Podkreślając, że pieniądze pochodzące z unijnego budżetu to „nasze pieniądze – podatników z Polski i całej Europy”, prof. Grodzki mówił:

- „Rząd chce je zawetować, gdyż nie chce powiązać budżetu z przestrzeganiem prawa. Nie możemy zrozumieć dlaczego, a raczej w imię czego rząd dzisiaj chce zrezygnować z pieniędzy, które należą się Polakom. A przecież to proste - wystarczy być praworządnym, przestrzegać konstytucji, trójpodziału władzy, niezależności sądownictwa, poszanowania praw człowieka i godności ludzkiej. Rozumieją to wszystkie kraje Unii Europejskiej poza dwoma, które lekceważą praworządność i reguły demokratyczne, a fundamentalne wartości zapisane w dokumentach unijnych zdają się być obce. To bardzo niebezpieczne”.

Grożąc rzekomą próbą wyprowadzenia Polski z UE marszałek Grodzki zwrócił się do rządzących:

- „Wzywam rządzących do opamiętania. Jeszcze nie jest za późno. Zapewniam, że Senat dołoży wszelkich starań, by zwyciężył interes Polski, w której praworządność, fundamenty demokracji, równość obywateli wobec prawa nie są kwestionowane. W naszym najgłębszym interesie jest Polska suwerenna, praworządna, w centrum zjednoczonej Europy”.

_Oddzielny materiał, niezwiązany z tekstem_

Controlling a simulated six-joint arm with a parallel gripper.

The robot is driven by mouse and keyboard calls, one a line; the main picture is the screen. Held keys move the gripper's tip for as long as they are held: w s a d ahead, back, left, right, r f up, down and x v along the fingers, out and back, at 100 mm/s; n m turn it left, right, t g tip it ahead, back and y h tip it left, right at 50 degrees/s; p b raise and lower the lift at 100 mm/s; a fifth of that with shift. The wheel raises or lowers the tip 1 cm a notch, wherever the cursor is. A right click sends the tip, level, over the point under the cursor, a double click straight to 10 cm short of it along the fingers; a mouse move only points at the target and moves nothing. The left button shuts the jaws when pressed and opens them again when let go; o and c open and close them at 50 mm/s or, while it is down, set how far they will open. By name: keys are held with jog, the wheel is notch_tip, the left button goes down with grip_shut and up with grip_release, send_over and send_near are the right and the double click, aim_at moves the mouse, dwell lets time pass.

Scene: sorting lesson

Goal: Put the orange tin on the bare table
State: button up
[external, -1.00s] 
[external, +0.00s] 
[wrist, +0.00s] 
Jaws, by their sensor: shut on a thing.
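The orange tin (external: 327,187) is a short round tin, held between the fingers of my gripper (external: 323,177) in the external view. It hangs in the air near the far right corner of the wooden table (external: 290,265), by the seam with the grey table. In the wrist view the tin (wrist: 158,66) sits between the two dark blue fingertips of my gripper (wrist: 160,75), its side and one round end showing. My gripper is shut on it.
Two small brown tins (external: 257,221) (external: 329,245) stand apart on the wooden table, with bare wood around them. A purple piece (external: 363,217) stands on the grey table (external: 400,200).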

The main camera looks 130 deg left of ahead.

- „Apeluję do rządzących, wróćcie do przestrzegania praworządności, a konflikt z Unią Europejską sam się rozwiąże, ale jeśli spowodujecie, że Polska straci gigantyczne pieniądze na dalszy rozwój i odbudowę, jeśli jeszcze do tego wyprowadzicie nas z europejskiego domu, historia i ludzie wam tego nie wybaczą” – dodawał.